PWMU.CO-Wabah dalam lintasan sejarah Islam bisa menjadi rujukan bagaimana bersikap menghadapi wabah Corona yang sekarang kita hadapi.
Ketua Majelis Tabligh Pimpinan Pusat Muhammadiyah Faturrahman Kamal dalam tulisannya menceritakan, Imam Ibnu Hajar al-Asqalani mencatat peristiwa wabah di Kota Damaskus dalam kitabnya Badzlul Ma’un fi Fadhlith Thoun.
Pada Bab 5 tentang Hal-hal yang disyariatkan pengamalannya setelah mewabahnya Thoun. Ibnu Hajar Asqalani mengkritisi ritual doa bersama yang dilakukan oleh warga Damaskus ketika dilanda wabah Thoun pada tahun 749 H (1371 M).
Mengutip buku dari al-Manbaji, Ibnu Hajar mengisahkan menghadapi wabah masa itu, masyarakat awam bersama para pembesar negeri keluar menuju tanah lapang untuk bermunajat dan istighatsah bersama, seperti mereka menunaikan shalat Istisqa. Dilaporkan jumlah penderita Thoún langsung meningkat tajam setelah acara tersebut.
Ibnu Hajar juga mengungkap kasus lainnya ketika penyakit Thoun mewabah di Mesir pada 27 Rabiul Akhir 833 H (1455 M). Jumlah penderita yang wafat tidak sampai 40 orang.
Tapi sebulan kemudian pada tanggal 4 Jumadil Ula, setelah adanya seruan berpuasa tiga hari, masyarakat berbondong menuju tanah lapang untuk berkumpul dan berdoa bersama.
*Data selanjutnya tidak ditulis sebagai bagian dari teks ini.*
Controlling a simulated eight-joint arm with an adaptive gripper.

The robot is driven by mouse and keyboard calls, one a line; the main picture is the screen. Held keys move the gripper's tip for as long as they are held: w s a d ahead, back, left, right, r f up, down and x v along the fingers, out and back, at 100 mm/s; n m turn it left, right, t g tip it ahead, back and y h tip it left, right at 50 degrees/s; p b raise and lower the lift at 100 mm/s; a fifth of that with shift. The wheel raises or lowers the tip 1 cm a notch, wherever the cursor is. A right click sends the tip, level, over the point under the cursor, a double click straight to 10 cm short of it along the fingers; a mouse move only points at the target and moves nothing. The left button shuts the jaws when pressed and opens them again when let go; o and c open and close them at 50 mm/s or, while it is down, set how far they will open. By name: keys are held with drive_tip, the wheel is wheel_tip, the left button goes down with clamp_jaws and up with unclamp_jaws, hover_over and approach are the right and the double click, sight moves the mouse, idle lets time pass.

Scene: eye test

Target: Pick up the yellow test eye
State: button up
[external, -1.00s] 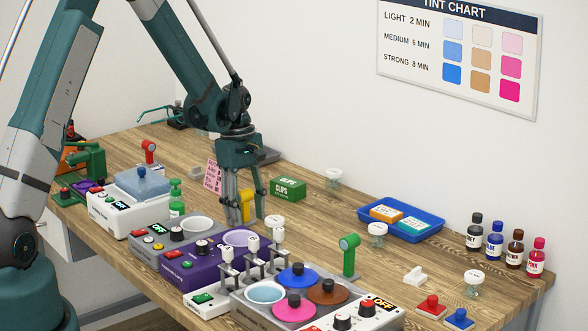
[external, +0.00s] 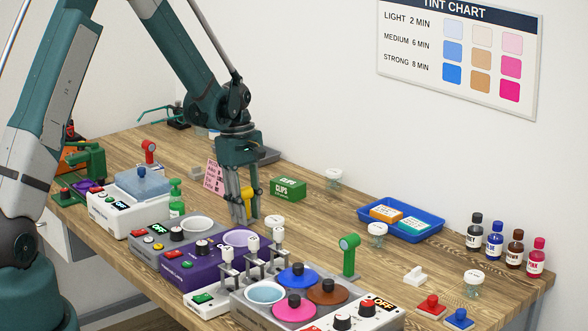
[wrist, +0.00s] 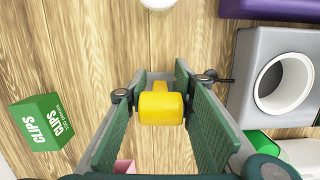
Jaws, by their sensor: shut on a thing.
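The yellow test eye (external: 248,196) is between the fingers of my gripper (external: 244,220), over the middle of the table behind the purple unit. In the wrist view its rounded yellow head (wrist: 160,108) sits between the two green finger pads of my gripper (wrist: 162,88). My gripper points down and is shut on it. The fingers hide part of the eye in the external view. I cannot tell whether its lower end is clear of the table.
A green clips box (external: 288,188) stands just right of my gripper. A white-lidded jar (external: 274,222) and the grey unit with a white bowl (external: 198,224) are close in front. A pink card (external: 213,176) stands to the left. Bare wood lies toward the blue tray (external: 430,231).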

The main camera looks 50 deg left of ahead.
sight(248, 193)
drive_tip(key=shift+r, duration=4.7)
Angka kematian langsung melonjak luar biasa. Bahkan dilaporkan lebih dari 1.000 orang yang wafat setiap harinya, dan terus bertambah.
Terjadi pula polemik di antara para ulama dalam menyikapi peristiwa ini. Ibnu Hajar memilih untuk berdiam diri di rumahnya. Tidak mengikuti perkumpulan massa tersebut. Artinya, dalam bahasa kita hari ini ulamaini memilih lockdown atau physical distancing.
Kasus Wabah di Andalusia dan Makkah
Dalam kitab ensiklopedi sejarahnya yang bertajuk Inba’ al-Ghumar bi Abna’ al-‘Umr, Ibnu Hajar juga mencatat peristiwa wabah penyakit yang melanda Makkah pada tahun 827 H (1449 M). Dalam kejadian ini wabah mengakibatkan meninggal dunia 40 orang setiap harinya. Hingga total mencapai 1.700 orang meninggal.
Pada masa tersebut masjid-masjid di Makkah al-Mukarramah termasuk Masjidil Haram ditutup. Di antara sebab mengapa kaum muslimun tidak mendatangi masjid karena kekhawatiran terjadinya penularan penyakit.
Jauh sebelumnya, Ibnu Idzari al-Marakisyi, wafat 695 H (1317 M) dalam kitabnya al-Bayan al-Mughrib fi Akhbar muluk al-Andalus wal-Maghrib menulis, pada tahun 395 H (1017 M) telah terjadi wabah penyakit yang sangat dahsyat di negeri Tunis.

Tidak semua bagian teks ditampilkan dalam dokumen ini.